Combined with 30 years of educational stagnation in the United States-college graduation rates among the 25-34-year olds today are similar to those of retiring baby-boomers aged 55-64 years-this means that America will soon be faced with a situation where as many high-skilled workers exits the labor force as enters it from the country's domestic institutions of higher education. As even a successful overhaul of the US public education system will only yield qualitative improvements in the labor force in the long run, only reforms of America's high-skilled immigration laws can hope to alleviate the looming large-scale skill shortages in the US economy and salvage its economic vitality. High-skilled immigration reform in the United States will happen simply because it is necessary for it to happen.
These two simultaneous developments make it urgent that Indian policy-makers take several concrete actions to move the current state of international high-skilled migration regulation forward. First, it must be recognized that it is simply unrealistic that an issue as politically charged as immigration can ever be meaningfully reformed through a multilateral agreement. No WTO member has submitted any proposals for GATS Mode 4 trade since mid-2001 and the chances for a Doha Round agreement, which would include a liberalization hereof of any consequence are now surely zero.
The most constructive way for India to acknowledge the end of the multilateral option is-in the spirit of competitive liberalization-to push harder for bilateral liberalizations in the international framework for the movement of high-skilled persons. Given the prominence of the US market for Indian services exporters, America is the natural partner to initially target for bilateral Indian high-skilled policy initiatives.
The challenges to an Indo-US agreement on high-skilled migration would undoubtedly be formidable and its successful conclusion would require immediate and careful consideration of its possible scale. Make no mistake-any realistic Indo-US bilateral high-skilled migration pact will be relatively limited in scope. This partly, of course, reflects US domestic politics. However, it must be equally clear that a bilateral "high-skilled migration" pact of "carefully managed migration flows" is also very much in India's economic interest. Why? Because recent extreme high-skilled staff attrition rates and average wage increases in the Indian IT and ITES sectors of 15 percent annually are clear economic indications that skill shortages are already materializing themselves in the Indian economy. And especially so among the occupational groups making up the bulk of high-skilled workers certain to be most directly affected by any future bilateral pact.
What would the contours of a feasible India-US migration pact be? It would have a dual principal aim-to facilitate the guaranteed expeditious and flexible access of Indian high-skilled workers to the US market, but to do so without potentially aggravating skill shortages in India. Hence any deal should assume the return of high-skilled workers and concern itself only with temporary migration, while not including any provisions for facilitating permanent migration. The goal would be to strengthen the continued two-way flow of high-skilled Indians and Americans-the fostering of brain chains and not risk brain drains.

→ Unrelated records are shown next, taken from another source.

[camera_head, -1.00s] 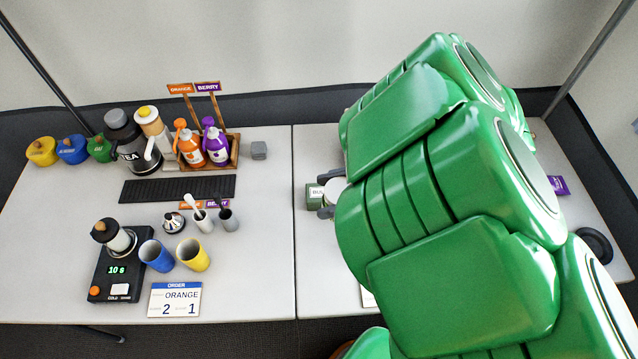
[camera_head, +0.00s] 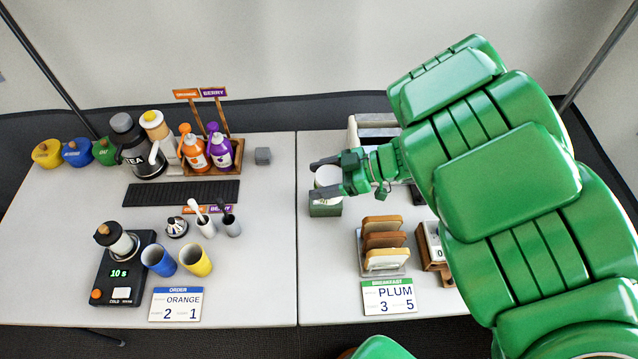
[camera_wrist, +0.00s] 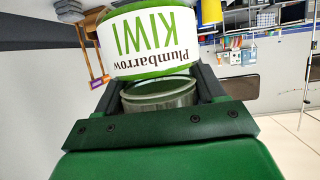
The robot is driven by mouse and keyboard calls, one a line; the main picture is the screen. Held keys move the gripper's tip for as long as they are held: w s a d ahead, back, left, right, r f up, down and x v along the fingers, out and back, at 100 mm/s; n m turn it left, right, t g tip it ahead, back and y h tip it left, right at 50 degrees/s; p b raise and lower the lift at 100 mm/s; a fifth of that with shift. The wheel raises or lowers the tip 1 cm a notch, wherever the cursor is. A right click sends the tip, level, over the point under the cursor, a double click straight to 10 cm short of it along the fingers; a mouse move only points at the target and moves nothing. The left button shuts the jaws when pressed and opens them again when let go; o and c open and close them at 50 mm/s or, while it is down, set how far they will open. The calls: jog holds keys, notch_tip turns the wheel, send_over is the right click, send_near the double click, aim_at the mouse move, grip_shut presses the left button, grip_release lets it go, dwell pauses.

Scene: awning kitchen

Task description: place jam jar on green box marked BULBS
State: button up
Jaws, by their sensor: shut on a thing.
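My gripper (camera_head: 322,178) is shut on the jam jar (camera_head: 329,175), one finger on each side of it. The jar's pale round top shows between the fingers. In the wrist view the jar (camera_wrist: 150,42) has a white and green label reading "Plumbarrow KIWI", upside down in the picture. The green box (camera_head: 325,209) is on the right table, directly below the jar in the head view. The jar and fingers hide much of the box and its marking. I cannot tell whether the jar touches the box.
A toast rack (camera_head: 384,268) with bread slices and a breakfast card (camera_head: 389,297) are in front of the box. Bare table lies left of the box.

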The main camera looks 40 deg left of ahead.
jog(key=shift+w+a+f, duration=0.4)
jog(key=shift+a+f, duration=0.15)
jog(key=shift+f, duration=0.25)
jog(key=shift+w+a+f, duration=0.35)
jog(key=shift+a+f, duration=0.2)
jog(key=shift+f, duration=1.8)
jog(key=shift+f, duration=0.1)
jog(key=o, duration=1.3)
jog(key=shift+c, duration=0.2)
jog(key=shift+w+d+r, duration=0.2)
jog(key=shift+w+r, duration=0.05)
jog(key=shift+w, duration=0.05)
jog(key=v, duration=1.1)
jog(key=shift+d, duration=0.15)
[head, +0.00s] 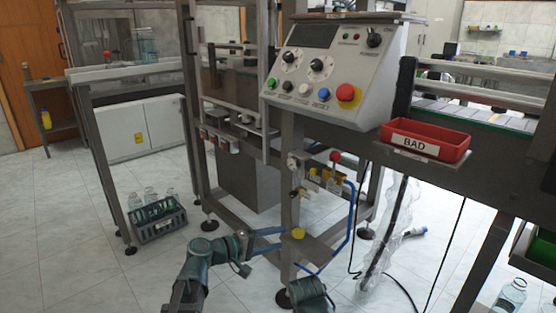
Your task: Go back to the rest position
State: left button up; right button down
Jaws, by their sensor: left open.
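My left gripper (281,238) is low in the middle of the head view, at the end of my grey-green arm that comes up from the bottom. Its two blue fingers are spread apart with nothing seen between them. My right gripper is not in view.
A control panel (330,75) with buttons and a red emergency knob is above. A red BAD tray (425,141) is at right. A grey crate (157,222) with bottles stands on the floor at left. A bottle (509,298) is at lower right. Open tiled floor lies at left.

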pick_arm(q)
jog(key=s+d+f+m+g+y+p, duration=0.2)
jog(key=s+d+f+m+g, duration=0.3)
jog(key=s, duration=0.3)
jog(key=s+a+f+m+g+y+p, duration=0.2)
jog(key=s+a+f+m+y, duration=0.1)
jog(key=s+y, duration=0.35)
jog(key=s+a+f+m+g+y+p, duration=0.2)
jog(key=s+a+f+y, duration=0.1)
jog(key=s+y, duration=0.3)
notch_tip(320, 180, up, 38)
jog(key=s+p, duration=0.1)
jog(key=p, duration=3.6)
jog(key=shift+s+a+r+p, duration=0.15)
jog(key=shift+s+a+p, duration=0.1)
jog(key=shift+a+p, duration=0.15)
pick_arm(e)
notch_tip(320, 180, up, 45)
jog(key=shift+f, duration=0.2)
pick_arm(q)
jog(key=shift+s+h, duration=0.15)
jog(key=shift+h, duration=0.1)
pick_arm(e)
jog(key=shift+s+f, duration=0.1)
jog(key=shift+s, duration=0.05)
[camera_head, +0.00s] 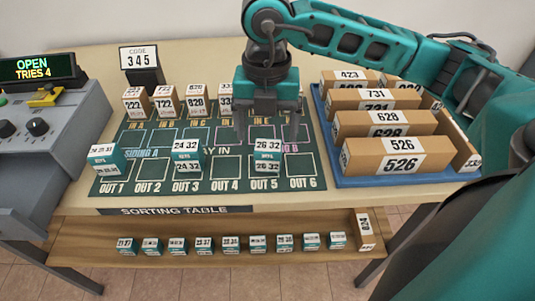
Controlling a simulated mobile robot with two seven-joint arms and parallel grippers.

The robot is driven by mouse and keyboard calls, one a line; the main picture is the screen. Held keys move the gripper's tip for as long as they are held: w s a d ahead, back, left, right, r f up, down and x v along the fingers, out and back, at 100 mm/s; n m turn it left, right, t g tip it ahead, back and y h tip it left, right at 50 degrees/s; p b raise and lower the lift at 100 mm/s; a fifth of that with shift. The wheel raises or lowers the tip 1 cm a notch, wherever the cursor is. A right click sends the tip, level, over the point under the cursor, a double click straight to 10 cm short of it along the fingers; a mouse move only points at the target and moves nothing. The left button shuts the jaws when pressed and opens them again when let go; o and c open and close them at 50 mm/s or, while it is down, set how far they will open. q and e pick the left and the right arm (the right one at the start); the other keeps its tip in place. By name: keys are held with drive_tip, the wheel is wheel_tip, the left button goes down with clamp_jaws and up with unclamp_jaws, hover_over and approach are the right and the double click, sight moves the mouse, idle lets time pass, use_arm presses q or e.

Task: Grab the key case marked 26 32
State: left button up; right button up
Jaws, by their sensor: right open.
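The key case marked 26 32 (267,156) is a small teal and white box. It stands on the green mat (225,188) by the OUT 5 slot. My right gripper (267,132) points down just behind and above it in the picture, with its fingers apart and nothing seen between them. I cannot tell how high the fingertips are above the mat. A similar case marked 24 32 (187,157) stands by OUT 3. Another case (104,158) stands by OUT 1, its number hard to read. My left gripper is not in view.
Numbered boxes (134,104) line the mat's back edge, partly hidden by my gripper. A blue tray (400,180) with large boxes stands right. A console (50,120) and code sign (139,57) stand left. Small cases (204,244) line the lower shelf.

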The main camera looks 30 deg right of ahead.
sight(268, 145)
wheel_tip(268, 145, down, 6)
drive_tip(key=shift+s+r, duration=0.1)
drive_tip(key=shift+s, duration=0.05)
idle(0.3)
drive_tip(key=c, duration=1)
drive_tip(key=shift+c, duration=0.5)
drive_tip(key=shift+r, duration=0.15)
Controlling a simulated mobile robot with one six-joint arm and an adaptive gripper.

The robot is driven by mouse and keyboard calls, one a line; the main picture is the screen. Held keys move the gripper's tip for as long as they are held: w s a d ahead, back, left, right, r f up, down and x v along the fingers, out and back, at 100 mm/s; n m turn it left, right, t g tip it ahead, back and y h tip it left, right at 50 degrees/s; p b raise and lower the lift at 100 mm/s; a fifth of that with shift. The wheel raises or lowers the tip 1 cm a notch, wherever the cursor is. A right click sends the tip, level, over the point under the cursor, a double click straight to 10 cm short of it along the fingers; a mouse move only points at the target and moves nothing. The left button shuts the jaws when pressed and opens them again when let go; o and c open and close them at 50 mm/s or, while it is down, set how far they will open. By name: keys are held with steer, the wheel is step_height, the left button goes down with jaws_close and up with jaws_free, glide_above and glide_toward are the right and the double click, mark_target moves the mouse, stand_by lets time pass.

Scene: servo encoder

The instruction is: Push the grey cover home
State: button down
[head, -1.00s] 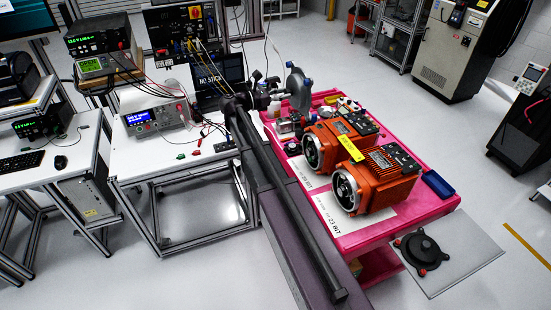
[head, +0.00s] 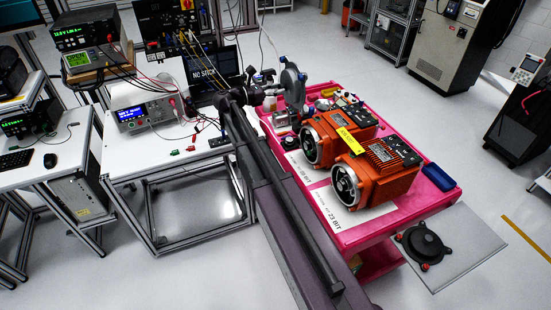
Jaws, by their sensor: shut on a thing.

Crucially, a precedent for the inclusion of high-skilled migration issues in successful American bilateral free trade agreement (FTA) negotiations already exist from the US agreements with Australia, Chile, and Singapore. Among the three, the most appropriate model would be Australia, which negotiated the creation of an entirely new temporary visa category-the E-3 visa-available only to high-skilled Australians. India should work towards the creation of a similar new visa category, exclusively available to high-skilled Indians and on a scale consistent with the overall dual purpose of the agreement.
A bilateral pact must further avoid the trap of using politically inviting annual quotas for the number of high-skilled visas specifically available to Indians. As any economist knows, and is blatantly evident in today's H-1B system, quotas distort markets and generate rents (in this case, in the form of immigration lawyer fees). Instead, any quantitative restrictions must be implemented at the firm-level. Here the preferred format ought to be a set-up that would maximize the opportunities for beneficial organizational exchanges between Indian and American high-skilled workers. This could, for instance, be achieved by limiting the share of visa-holders in companies' total workforce present in the United States to a certain fraction of this total workforce, with American workers making up the remainder. Hereby, the ever-present US concerns for "American jobs" would also be tackled head on.
India's globally integrated economy of the 21st century demands a proactive bilateral Indian approach on high-skilled migration issues with the United States. But how does one get there? It still takes two to tango and America's Congress regretfully is an increasingly insular international economic partner. To achieve this goal, India should not shy away from using as stepping stones other complementary international opportunities already being pursued. With India-EU FTA negotiations already under way, and with the European Commission itself increasingly sounding the alarm about existing large-scale skill shortages in the European economy, a successful conclusion of a comprehensive bilateral high-skilled migration accord between India and the European Union in relation to these FTA negotiations will be possible in the short term. This would greatly assist any future India-US negotiations, as history has proven that nothing focuses the minds of American policymakers more than if their international partners pursue other options too.